He began it, as was right, by renewing his old alliance with Mazzini. That the alliance did not now imply so strong a sympathy between the two men as probably existed when they were associated in their youth is clear from the readiness shown by Garibaldi to serve under either Pio Nono or Charles Albert. Mazzini would not have taken such service, even if thereby he could have materially helped on the Italian cause. The utmost that Mazzini would do was to stand jealously aside while the pope and the king made their feeble attempts to effect a few reforms and to drive the foreigners out of the country, waiting for the time when he could insist on the king and his courtiers, the pope and his ecclesiastics, being also driven out. Garibaldi, though liking none of them, was more tolerant of kings and courtiers, popes and ecclesiastics. He troubled himself less about internal reforms than about securing Italy for the Italians, and to advance that object he was willing to waive any but the most fundamental opinions that he held in favour of political and religious liberty. Hence, in part, the differences that afterwards arose between him and Mazzini. But for those differences, thanks to the failure of his overtures to the pope and the king in the autumn of 1847 and the summer of 1848, there was no occasion when he appeared on the scene.
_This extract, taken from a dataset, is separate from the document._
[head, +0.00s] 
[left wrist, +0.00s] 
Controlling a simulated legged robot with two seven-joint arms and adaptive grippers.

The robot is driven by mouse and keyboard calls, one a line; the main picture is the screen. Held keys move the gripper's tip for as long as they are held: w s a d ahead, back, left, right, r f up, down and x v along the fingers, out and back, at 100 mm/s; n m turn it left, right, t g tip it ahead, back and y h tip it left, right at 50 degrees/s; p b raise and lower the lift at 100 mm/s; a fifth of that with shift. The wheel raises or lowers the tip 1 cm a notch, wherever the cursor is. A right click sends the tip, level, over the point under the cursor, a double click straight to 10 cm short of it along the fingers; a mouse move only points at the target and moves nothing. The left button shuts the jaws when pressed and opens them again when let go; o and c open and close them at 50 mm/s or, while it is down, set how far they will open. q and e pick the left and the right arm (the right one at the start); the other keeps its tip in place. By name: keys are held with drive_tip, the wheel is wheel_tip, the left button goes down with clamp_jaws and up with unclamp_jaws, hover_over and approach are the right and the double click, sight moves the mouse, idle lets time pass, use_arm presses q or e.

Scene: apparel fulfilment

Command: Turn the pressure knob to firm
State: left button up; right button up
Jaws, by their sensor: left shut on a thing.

At that moment Charles Albert was failing in his unskilful attempts to take advantage of the insurrectionary movements throughout the Austrian dominions in Italy. His conversion of his little kingdom into a "constitutional monarchy," in February 1848, had gladdened not only his own subjects but all the Italians who looked to him to deliver them from foreign oppression; but public confidence in him was declining even before he found himself unable to cope with the Austrian forces.

Milan especially, which had begun the insurrection by expelling its tyrants in March, and where Mazzini's influence was strongest, would

have nothing to do with Charles Albert. It was to Milan that Garibaldi betook himself after his offer to serve under the king had been rejected in July, and there, in the course of a few days, he collected a body of 3,000 volunteers, with which to carry on the war on independent lines. That force would have been multiplied many times had the struggle been prolonged. For such assistance, however, not to his own cause but to the cause of Italy, Charles Albert was not grateful, and, his own troops having been routed by Radetzky, he made the shameful peace of August the 9th, by which the liberation of Italy was delayed for more than ten years. Garibaldi, hurrying up from Bergamo for the relief of Milan, was within a day's march of the city when the armistice was signed. There was nothing left for him but to withdraw to Switzerland, and, after a few straggling but daring engagements with the Austrians near Lago Maggiore, to disband the little army which he had had no time to organise, and which a dangerous attack of fever at length prevented him from even leading to battle.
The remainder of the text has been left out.